Versatile: They work with any factory or non-factory coil spring, regardless if it’s a heavy-duty coil or a light-duty coil.
No change in spring rate: Spacers do not change the spring rates. It could be argued that in certain applications, a spacer changes the available compressed height and sometimes the angle at which the springs deflect off the spring pads, but if that’s ever the case, the change is minimal and basically unnoticeable. The manufacturer spends millions of dollars testing and engineering the stock coil springs and how they work with the sway bars. Remember to think about that investment when making your decision.
Fixed amount of guaranteed lift: A spacer basically changes the height of the spring pad. A spacer will give a fixed amount of lift that will never change. The coil spring, used in conjunction with a spacer, can change lift height (due to wear or a change in weight), but the spacer will never change height.
Easy to install: A spacer is as easy to install as a coil spring, if not easier.
No change in spring rate: Sometimes, you want to change the spring rate due to added equipment or you want to improve the ride. A spacer will never improve the ride, and it generally will not change the spring rate.
Potential decrease in travel: You are adding a block in between upper and lower spring pads—a space shared with the coil springs. If you add a 2-inch spacer without somehow adding 2 inches of droop to your suspension (maybe longer shocks and sway bar links), then you’ve effectively reduced your available collapsed length between the spring pads by 2 inches. If your coil comes close to completely collapsed at full compression, then this might limit up travel.

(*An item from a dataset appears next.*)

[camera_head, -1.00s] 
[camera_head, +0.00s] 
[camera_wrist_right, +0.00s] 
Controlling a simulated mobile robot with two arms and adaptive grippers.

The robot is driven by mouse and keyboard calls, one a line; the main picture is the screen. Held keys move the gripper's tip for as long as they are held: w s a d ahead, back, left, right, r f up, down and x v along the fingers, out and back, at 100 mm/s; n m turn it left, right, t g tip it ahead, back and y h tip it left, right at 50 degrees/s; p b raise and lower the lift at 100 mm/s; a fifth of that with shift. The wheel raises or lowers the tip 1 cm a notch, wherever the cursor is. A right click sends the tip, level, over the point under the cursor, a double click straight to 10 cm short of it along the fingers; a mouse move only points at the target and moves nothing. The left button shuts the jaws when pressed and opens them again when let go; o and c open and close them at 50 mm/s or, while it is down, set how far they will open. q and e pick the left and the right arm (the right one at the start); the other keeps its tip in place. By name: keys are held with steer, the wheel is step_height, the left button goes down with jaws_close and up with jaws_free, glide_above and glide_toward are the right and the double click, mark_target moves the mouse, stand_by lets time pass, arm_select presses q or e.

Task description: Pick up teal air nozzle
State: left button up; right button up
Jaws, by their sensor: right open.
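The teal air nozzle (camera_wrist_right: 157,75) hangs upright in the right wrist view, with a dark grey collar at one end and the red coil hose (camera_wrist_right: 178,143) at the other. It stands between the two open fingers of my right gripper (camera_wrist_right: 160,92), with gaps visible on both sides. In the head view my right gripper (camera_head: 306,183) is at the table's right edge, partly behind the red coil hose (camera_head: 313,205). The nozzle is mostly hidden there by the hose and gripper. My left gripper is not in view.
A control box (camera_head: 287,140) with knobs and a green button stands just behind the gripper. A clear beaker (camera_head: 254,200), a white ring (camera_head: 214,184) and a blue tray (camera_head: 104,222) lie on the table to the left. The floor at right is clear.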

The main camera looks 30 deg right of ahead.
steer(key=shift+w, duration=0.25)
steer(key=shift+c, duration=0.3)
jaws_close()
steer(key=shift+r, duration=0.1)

Spacer could fall out: It never happened on this WJ, but we have seen spacers move on vehicles equipped with longer aftermarket shocks. If a spacer becomes dislodged, it can possibly fall out or not allow the coil spring to seat properly. This is a rare occurrence, but remember that you are complicating the system by adding an extra part (the spacer), and more parts often means more things could go wrong.
Spacer Versus Spacer
Not all spacers are the same. It’s fairly simple technology, yes? You’re basically adding lift blocks to your coil springs. However, the material the spacer is made of can make a difference—depending on whom you ask. You have a choice of a metal spacer or some type of plastic-derived spacer. Theoretically, the metal spacer should not change the spring rate or ride quality. Soft plastic/hard rubber spacers like the urethane Daystar units shown in this article may actually soften harsh hits—at least that’s what some owners attest to. Rely on shocks and bumpstops for ride control instead of coil spacers for any cushioning effect.
Pros and Cons of Replacement Coils
New coils guarantee a fresh spring rate: Even if you replace your coil springs with the exact same ones (only new) you may see a change in spring rate. Springs wear out and sag, and when they do, they can soften up and/or change the ride height.
Customize your spring rate: You can specify your spring rates with custom coils springs. You can order progressive-rate coils, heavy-duty coils, light-duty coils, or get the same spring rate you had before, only in a taller version. But remember to match your coils and sway bars together. That’s why Old Man Emu offers both their light-duty and heavy-duty coil springs with sway bar packages.
Minimal collapsed length change: The compressed distance between the upper and lower spring pads does increase when adding a taller coil, but only by a small amount
Better performance: A coil spring tuned for your vehicle and usage can make driving it a lot more fun. The Old Man Emu coils we used tremendously improved the drivability of this WJ that came from the factory with an unusually soft spring rate and stiffer sway bars to compensate.
Cost: New coil springs can be expensive. If you have custom coil springs built from scratch, it can cost many hundreds of dollars. You can save a lot of money if you can find a high-quality off-the-shelf coil spring like the OME coils we got.
Potential for incorrect ride height: There is the chance that the coil won’t give the advertised ride height or at least not the one you were expecting and hoping for.
Potential for incorrect spring rate: There is also the chance that the spring rate (softening or firming up the ride) of new coil springs end up being wrong or at least not what you wanted. To prevent this, find out what your current coils spring rates are and use common sense and a bit of math to adjust accordingly. Remember that coil springs are matched to sway bars from the OEM. Try to do the same.